Deep-learning-based solutions for the blocking phase in entity linkage

The integration of data from different sources is a relevant task for companies, government agencies, banks and many other actors to carry out some important real world activities: merging customers databases, analyzing population statistics and managing clients profiles are just few examples. Integrating data in these scenarios is relatively simple, especially when the data sources have clean and standard attributes. However, with the increasing role of internet based services like e-commerce, products comparison web sites or online libraries, data integration is becoming more and more challenging. These services deal with data that is typically noisy and that contains attribute values written in natural language such as product descriptions or book reviews. Integrating such data is harder because of the difficulties in managing dirty values and in extracting semantics out of long textual attributes written in natural language. In particular, the challenging part in such setting is in identifying which records from the several source data sets represent the same concept or the same entity. The task of finding matching records across data sets in a data integration activity is called entity linkage. This thesis explores novel techniques designed to support this linking phase when the data sets to be merged contain attributes written in natural language or with noisy values. In particular this work focuses on the blocking phase which is a key part of entity linkage and it will be thoroughly described. The models that we propose are based on neural networks and on word and sentence embeddings, paradigms that are showing interesting and promising results in Natural Language Processing related tasks. Not only will be the models presented in their design and implementation but they will also be tested on some real data sets to show the improvements that they can guarantee over traditional methods.

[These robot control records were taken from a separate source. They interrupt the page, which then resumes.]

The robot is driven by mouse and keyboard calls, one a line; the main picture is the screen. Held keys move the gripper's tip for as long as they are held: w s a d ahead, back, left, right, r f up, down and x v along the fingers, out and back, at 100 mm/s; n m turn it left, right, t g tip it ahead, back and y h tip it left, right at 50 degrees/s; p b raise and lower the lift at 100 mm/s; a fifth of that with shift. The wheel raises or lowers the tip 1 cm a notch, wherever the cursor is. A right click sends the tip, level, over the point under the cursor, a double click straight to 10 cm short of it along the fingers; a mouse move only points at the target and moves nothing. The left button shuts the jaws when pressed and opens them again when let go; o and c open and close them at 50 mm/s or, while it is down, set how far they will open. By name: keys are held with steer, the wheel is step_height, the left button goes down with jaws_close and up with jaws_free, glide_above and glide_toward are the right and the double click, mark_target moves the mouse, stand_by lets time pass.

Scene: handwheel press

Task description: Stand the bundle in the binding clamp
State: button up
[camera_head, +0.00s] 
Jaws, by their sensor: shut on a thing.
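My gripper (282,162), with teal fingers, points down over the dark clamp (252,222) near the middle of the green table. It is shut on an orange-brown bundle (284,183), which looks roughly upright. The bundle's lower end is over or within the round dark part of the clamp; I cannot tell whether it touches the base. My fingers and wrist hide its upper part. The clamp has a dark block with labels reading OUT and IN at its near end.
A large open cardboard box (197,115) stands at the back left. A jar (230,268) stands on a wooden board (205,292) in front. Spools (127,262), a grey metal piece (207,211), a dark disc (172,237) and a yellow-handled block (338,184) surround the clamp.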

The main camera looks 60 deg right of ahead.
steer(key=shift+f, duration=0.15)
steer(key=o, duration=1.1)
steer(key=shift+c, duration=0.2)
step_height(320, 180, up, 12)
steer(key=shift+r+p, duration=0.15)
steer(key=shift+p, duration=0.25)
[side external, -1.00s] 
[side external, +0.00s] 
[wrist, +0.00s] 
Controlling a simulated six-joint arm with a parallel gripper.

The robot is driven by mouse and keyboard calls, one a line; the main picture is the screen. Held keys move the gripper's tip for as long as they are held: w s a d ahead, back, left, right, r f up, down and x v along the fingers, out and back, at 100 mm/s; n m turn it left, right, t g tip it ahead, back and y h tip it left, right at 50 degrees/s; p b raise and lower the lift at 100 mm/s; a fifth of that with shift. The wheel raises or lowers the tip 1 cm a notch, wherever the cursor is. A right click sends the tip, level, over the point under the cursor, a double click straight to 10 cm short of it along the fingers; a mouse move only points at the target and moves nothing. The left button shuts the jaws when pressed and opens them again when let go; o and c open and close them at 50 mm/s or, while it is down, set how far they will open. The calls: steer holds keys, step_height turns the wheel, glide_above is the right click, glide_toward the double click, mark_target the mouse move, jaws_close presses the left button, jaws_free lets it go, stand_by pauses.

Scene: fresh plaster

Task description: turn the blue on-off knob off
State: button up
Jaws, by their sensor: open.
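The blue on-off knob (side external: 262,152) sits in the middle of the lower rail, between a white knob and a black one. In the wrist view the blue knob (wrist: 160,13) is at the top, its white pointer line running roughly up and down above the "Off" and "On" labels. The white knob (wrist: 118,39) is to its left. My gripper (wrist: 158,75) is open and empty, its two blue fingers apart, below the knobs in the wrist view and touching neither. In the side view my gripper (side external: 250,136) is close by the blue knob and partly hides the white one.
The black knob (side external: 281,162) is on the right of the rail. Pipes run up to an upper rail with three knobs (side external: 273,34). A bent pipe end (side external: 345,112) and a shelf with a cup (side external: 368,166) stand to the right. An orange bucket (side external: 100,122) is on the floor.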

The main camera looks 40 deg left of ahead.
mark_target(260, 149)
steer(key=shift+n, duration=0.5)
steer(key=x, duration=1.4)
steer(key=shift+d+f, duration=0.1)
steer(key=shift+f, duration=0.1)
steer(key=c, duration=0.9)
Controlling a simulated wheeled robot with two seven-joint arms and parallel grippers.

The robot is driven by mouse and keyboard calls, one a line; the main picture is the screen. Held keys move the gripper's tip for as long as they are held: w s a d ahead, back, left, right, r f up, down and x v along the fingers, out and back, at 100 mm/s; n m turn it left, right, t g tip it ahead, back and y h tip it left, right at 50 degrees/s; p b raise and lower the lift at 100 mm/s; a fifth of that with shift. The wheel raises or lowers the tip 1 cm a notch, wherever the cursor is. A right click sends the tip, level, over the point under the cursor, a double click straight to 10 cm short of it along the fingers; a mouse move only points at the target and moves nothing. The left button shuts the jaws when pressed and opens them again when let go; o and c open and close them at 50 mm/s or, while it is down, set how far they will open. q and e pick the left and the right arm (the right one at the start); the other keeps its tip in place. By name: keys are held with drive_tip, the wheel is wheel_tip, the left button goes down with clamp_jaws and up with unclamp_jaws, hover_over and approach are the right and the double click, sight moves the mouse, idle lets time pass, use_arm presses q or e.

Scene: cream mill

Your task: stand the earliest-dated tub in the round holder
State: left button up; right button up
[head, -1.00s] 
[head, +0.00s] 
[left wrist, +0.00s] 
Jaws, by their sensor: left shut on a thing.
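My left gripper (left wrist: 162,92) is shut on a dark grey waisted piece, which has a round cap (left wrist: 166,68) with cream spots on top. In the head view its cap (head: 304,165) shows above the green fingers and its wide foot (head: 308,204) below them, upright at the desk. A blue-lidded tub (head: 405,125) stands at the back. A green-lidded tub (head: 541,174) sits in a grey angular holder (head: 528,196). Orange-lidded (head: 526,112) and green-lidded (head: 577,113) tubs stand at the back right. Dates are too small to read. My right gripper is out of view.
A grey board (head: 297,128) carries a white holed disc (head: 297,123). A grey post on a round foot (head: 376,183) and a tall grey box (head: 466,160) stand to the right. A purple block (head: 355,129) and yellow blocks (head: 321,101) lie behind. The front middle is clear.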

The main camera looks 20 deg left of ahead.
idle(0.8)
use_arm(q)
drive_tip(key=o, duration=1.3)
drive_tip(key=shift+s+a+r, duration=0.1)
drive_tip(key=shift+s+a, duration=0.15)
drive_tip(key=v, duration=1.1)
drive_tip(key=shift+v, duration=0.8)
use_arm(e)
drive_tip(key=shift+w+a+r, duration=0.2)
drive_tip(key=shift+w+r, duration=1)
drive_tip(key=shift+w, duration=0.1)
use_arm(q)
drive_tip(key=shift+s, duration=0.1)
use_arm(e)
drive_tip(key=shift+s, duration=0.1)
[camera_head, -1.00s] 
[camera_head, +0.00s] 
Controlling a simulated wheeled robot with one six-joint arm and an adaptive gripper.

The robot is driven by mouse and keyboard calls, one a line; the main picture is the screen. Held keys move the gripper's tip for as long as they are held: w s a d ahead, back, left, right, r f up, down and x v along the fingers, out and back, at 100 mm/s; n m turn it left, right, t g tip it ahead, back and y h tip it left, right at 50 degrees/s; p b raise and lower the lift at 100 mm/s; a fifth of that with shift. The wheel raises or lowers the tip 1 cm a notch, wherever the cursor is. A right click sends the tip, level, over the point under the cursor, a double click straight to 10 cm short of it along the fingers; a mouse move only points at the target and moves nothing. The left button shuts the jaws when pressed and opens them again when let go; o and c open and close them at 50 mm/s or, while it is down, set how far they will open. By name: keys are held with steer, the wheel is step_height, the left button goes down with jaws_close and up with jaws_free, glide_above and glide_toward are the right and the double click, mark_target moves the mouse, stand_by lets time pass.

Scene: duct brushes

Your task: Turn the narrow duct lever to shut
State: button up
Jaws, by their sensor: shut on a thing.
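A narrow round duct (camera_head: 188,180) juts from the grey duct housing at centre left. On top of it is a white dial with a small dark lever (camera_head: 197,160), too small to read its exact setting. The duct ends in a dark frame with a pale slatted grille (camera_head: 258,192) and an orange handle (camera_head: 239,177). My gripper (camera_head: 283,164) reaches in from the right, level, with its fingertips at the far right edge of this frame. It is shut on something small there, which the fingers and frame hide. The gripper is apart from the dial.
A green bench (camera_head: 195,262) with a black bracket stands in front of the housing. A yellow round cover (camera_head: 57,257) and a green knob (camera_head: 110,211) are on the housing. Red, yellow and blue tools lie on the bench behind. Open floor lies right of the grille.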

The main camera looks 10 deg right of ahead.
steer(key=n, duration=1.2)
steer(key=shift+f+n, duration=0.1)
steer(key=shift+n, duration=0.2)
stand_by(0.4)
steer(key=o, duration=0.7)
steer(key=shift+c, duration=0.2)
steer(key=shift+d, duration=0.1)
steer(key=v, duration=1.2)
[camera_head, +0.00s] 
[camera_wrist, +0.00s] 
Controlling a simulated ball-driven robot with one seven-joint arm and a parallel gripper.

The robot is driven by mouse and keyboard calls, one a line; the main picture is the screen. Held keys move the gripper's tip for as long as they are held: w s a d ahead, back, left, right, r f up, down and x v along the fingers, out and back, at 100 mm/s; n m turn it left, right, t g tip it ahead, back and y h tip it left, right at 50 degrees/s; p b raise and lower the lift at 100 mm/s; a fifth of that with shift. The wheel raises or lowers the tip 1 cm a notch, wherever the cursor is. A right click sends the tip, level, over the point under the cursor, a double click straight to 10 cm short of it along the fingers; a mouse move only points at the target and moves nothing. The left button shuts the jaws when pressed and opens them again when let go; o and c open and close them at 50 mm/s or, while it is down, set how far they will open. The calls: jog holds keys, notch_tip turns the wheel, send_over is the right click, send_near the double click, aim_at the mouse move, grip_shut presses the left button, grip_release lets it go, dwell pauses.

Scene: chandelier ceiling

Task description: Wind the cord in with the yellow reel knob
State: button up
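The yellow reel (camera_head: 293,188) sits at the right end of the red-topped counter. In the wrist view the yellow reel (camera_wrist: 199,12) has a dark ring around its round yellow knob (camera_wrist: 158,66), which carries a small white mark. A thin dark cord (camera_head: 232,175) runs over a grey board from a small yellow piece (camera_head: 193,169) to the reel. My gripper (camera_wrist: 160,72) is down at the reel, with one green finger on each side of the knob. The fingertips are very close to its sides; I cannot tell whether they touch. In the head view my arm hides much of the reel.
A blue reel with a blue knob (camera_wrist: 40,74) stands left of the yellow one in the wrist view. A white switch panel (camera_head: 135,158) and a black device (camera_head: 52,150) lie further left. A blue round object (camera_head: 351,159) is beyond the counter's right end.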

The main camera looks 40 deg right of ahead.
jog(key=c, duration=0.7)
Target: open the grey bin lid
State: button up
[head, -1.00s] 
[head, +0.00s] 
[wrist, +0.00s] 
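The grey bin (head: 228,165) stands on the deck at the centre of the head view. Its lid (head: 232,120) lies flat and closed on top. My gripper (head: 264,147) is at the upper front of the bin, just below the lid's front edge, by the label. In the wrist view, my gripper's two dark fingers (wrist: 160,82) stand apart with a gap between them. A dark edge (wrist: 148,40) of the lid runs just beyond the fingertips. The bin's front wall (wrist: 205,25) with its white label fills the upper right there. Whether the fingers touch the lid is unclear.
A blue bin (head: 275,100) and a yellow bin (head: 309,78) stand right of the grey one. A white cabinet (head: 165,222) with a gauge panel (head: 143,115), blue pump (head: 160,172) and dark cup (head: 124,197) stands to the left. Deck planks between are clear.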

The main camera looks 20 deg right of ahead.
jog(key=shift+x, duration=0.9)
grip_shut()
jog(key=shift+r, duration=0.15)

L’integrazione di dati provenienti da più sorgenti è un processo cruciale per aziende, agenzie governative, banche e molti altri enti per poter realizzare attività reali di notevole importanza: unire i database di clienti, analizzare statistiche di una popolazione e gestire i profili dei propri clienti sono solamente alcuni esempi. Integrare i dati in questi scenari è relativamente semplice, specialmente quando le sorgenti hanno valori degli attributi standard e puliti. Tuttavia, con la crescente importanza di servizi internet quali l’e-commerce, siti di confronto di prodotti o librerie online, integrare dati sta diventando sempre più impegnativo. Questi servizi gestiscono dati che sono tipicamente sporchi e che contengono valori di attributi espressi in linguaggio naturale: si pensi ad esempio a descrizioni di prodotti o a recensioni di libri. Integrare tali tipologie di dati è più complesso a causa delle difficoltà nel gestire dati sporchi e nella incapacità di estrarre contenuto semantico da testo scritto in linguaggio naturale. In particolare, in tale contesto risulta impegnativo riuscire a identificare quali record provenienti dai diversi data set rappresentino lo stesso concetto o la stessa entità. Questo processo di identificazione di record corrispondenti fra più data set fa parte dell’attività d’integrazione di dati ed è chiamato entity linkage. Questa tesi esplora tecniche innovative pensate per supportare questa specifica fase quando i data set da integrare contengono attributi scritti in linguaggio naturale o impuri. In particolare questo lavoro è focalizzato sulla fase di blocking che rappresenta una componente chiave dell’entity linkage e in seguito sarà analizzata a fondo. I modelli che proponiamo si basano su reti neurali e su rappresentazioni numeriche di parole e frasi del linguaggio naturale, soluzioni che stanno mostrando risultati interessanti e promettenti in campi associati del Natural Language Processing. Non solo i nostri modelli saranno presentati nella loro architettura e implementazione ma saranno anche testati su data set reali per mostrare i miglioramenti che possono garantire rispetto a metodi più tradizionali.